First City Players is that place. I keep a clock that reads, “In this room it is impossible to fail; Go ahead, try it.” My job is to make the room so safe that anyone can try, learn, and belong. We talk about a “third home.” For some people the third home is church. For others it is sports. For me, and for many here, it is theatre.

Inclusion is practical here. Casts often mix business owners, fishermen, teenagers, elders, and diverse political affiliations. If you want a show to happen, you learn how to work side by side. We also remove barriers. No family is turned away from our programs because they cannot pay. Generosity will not kill you. Our multi-generational show puts kids and adults on equal footing, creating a shared experience rather than a teacher and a pupil. Summer arts camps let young people discover their voice and find community.

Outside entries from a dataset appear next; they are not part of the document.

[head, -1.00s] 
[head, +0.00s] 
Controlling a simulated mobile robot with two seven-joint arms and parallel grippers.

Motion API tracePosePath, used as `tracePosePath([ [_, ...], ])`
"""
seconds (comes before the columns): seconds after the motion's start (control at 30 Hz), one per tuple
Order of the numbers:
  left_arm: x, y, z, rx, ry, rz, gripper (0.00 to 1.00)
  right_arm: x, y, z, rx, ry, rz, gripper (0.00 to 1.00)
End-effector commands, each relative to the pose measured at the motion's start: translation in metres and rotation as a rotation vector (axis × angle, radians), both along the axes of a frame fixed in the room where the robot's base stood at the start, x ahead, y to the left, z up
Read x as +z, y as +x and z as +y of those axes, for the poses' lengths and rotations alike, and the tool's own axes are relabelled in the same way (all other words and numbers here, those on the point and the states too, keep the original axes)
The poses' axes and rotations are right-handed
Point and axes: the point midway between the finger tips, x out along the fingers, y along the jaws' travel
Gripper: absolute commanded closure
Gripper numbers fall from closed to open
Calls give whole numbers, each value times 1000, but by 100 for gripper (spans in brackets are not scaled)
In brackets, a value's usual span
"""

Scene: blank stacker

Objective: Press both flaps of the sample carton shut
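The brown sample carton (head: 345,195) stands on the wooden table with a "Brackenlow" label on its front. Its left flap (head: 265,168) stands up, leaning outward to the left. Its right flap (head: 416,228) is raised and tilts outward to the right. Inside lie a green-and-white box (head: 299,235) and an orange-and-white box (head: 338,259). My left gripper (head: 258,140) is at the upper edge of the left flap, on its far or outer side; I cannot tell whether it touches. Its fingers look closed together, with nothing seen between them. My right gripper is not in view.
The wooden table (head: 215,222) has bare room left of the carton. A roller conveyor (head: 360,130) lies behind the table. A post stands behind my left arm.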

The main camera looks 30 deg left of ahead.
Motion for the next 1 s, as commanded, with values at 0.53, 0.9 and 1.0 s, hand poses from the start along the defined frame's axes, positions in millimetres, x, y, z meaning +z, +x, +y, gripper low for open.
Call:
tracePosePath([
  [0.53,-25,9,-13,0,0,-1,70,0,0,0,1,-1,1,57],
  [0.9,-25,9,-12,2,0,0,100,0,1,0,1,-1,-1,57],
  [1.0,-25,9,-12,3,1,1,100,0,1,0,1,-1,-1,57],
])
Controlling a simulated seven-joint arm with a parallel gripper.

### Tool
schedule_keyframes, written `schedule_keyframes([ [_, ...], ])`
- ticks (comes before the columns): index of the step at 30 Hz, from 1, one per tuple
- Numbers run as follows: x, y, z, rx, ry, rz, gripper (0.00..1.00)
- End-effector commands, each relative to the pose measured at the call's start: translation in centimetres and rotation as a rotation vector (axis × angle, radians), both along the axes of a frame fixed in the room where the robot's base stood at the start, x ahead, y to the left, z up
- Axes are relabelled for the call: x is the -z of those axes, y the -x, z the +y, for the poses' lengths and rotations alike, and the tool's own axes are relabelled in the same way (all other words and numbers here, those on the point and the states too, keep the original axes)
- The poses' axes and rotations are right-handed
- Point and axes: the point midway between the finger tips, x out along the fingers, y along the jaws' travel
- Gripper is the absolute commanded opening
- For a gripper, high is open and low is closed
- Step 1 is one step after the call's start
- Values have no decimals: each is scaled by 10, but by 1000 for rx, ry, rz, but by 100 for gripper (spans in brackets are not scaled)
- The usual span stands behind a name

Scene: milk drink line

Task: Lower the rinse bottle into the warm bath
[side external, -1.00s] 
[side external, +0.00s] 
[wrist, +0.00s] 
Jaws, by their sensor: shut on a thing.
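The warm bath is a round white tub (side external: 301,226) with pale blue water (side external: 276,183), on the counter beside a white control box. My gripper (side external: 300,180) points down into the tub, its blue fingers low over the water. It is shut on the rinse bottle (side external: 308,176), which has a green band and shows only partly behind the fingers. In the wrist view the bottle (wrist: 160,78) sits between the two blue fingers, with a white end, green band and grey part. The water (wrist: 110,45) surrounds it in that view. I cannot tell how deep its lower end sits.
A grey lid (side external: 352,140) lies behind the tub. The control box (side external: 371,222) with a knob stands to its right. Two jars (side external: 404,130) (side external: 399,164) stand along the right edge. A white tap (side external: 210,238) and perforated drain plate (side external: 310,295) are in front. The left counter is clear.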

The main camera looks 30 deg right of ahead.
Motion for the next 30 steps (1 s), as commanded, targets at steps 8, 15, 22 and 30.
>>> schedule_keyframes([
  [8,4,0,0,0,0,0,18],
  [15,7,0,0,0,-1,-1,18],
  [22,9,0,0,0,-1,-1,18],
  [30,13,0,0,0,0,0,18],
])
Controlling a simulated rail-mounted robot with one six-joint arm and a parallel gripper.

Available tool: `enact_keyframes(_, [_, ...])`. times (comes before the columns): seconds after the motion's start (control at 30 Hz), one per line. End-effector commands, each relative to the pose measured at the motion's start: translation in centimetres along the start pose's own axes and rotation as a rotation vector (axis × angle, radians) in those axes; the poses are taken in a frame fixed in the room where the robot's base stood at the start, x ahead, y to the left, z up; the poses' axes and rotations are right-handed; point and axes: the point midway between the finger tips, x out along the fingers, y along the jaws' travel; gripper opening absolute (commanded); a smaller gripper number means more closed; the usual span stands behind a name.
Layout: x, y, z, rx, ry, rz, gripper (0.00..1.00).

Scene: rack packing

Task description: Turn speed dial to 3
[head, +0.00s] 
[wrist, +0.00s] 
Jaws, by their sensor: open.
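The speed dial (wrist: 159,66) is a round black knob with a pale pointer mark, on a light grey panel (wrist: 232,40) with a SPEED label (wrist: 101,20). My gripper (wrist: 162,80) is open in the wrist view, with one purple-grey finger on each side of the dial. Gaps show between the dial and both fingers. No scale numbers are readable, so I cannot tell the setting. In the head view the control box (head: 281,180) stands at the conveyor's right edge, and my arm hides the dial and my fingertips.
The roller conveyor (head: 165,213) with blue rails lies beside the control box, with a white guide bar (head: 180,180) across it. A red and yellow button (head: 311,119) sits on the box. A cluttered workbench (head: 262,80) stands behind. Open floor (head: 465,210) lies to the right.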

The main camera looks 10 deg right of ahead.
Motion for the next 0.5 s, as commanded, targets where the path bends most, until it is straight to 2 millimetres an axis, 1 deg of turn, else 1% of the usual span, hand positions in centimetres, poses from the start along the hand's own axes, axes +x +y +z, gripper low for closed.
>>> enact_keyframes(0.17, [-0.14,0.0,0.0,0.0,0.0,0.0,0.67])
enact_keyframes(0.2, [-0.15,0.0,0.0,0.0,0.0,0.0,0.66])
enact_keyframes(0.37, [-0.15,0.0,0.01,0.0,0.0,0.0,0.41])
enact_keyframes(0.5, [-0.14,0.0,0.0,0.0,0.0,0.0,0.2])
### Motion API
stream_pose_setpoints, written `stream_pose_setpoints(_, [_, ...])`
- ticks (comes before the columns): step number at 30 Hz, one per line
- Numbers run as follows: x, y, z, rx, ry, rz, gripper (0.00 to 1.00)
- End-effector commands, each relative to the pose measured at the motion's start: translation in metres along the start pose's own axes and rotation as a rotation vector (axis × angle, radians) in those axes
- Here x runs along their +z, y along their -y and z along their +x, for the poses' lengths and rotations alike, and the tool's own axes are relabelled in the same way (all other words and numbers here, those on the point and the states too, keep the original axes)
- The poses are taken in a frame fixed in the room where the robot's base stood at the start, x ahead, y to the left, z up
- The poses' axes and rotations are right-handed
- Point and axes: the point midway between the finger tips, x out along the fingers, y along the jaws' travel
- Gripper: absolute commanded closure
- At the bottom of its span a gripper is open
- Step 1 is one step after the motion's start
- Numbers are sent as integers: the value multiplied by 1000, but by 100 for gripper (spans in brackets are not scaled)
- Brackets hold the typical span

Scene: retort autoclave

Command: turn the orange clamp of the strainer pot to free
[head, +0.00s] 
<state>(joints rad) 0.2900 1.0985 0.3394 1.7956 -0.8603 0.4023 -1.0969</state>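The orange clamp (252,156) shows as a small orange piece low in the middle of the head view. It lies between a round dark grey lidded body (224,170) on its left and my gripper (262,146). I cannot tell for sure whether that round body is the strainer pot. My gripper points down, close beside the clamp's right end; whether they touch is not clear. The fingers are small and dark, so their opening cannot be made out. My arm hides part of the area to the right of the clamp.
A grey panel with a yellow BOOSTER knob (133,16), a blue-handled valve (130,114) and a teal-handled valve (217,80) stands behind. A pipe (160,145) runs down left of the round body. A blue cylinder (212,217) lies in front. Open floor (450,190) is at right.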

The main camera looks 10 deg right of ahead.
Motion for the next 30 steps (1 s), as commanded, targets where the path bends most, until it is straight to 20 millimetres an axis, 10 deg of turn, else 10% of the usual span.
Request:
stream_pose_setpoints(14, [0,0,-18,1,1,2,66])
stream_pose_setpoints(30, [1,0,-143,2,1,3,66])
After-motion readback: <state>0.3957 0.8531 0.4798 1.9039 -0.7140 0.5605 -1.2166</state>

What keeps me going is story. Theatre helps us listen. It opens conversations that feel impossible anywhere else. I have watched people see something on stage that resonates, then talk to a neighbor they could not speak to before. I have watched a shy child find friends and a voice. I believe theatre is part of every human culture for a reason. It lets us explore who we are and it opens us to the wider world.

I do this because I love stories and the ensemble work that brings them to life. Without places like this, I do not know how we would endure the dark months or the divisions that follow us inside. FCP gives people a third home, and it reminds us that listening can change what we think we know.